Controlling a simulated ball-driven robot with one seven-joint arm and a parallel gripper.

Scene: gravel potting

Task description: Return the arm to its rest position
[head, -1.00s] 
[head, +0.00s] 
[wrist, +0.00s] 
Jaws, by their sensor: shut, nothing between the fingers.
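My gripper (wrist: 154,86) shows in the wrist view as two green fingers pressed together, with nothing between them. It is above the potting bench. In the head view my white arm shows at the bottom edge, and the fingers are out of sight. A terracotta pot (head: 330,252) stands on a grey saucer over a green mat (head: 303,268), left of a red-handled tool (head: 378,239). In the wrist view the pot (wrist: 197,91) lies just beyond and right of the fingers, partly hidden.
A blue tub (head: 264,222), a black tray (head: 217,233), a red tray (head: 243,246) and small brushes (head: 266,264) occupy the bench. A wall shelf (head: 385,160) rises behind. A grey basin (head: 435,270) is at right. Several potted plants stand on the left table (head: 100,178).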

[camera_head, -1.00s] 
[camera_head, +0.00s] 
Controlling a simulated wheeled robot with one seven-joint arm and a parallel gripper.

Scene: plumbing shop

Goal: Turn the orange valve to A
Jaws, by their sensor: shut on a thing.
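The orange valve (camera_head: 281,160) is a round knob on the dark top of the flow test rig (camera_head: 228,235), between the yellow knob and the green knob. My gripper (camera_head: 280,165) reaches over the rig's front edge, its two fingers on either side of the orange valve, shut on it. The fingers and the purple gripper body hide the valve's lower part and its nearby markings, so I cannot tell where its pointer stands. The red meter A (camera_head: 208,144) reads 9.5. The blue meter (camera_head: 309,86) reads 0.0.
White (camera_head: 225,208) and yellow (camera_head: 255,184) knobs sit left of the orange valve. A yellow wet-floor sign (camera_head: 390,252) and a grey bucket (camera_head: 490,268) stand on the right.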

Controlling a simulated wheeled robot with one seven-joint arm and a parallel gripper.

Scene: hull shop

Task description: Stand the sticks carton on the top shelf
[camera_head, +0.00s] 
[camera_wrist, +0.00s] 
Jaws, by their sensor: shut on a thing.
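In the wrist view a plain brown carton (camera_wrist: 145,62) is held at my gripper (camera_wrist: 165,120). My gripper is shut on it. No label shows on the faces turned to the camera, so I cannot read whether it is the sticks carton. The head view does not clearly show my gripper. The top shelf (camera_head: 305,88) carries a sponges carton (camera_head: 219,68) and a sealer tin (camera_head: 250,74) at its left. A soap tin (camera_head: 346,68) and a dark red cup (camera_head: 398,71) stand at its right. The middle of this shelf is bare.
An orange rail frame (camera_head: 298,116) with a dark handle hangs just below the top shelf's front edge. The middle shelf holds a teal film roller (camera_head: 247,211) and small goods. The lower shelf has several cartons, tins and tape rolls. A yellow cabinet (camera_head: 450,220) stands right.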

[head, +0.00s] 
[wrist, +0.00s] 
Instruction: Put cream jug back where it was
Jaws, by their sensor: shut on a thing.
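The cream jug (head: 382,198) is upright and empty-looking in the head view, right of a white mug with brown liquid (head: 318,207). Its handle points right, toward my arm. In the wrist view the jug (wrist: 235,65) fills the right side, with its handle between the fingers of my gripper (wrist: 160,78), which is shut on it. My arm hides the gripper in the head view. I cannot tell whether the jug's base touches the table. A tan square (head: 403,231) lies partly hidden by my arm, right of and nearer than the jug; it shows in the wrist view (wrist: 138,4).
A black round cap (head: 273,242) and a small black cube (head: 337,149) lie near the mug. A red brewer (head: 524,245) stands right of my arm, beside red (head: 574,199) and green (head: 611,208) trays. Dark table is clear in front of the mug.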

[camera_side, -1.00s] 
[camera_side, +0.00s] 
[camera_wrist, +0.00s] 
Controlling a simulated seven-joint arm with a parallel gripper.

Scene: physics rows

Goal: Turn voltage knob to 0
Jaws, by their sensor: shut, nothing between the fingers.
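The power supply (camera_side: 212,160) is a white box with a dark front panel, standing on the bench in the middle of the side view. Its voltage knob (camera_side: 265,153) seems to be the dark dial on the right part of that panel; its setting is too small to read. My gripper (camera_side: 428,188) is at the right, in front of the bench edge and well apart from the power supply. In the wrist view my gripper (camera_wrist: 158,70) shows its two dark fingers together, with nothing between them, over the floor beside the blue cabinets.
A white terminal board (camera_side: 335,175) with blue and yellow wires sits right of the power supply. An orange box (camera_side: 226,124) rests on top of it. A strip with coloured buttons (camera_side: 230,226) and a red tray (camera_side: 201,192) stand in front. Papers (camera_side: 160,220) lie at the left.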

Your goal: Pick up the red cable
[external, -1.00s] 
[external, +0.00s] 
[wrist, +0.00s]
----------
Show all lines from the data above in which the word "Task" appears.

▸ Exercise answer
Task description: Return the arm to its rest position
Task description: Stand the sticks carton on the top shelf

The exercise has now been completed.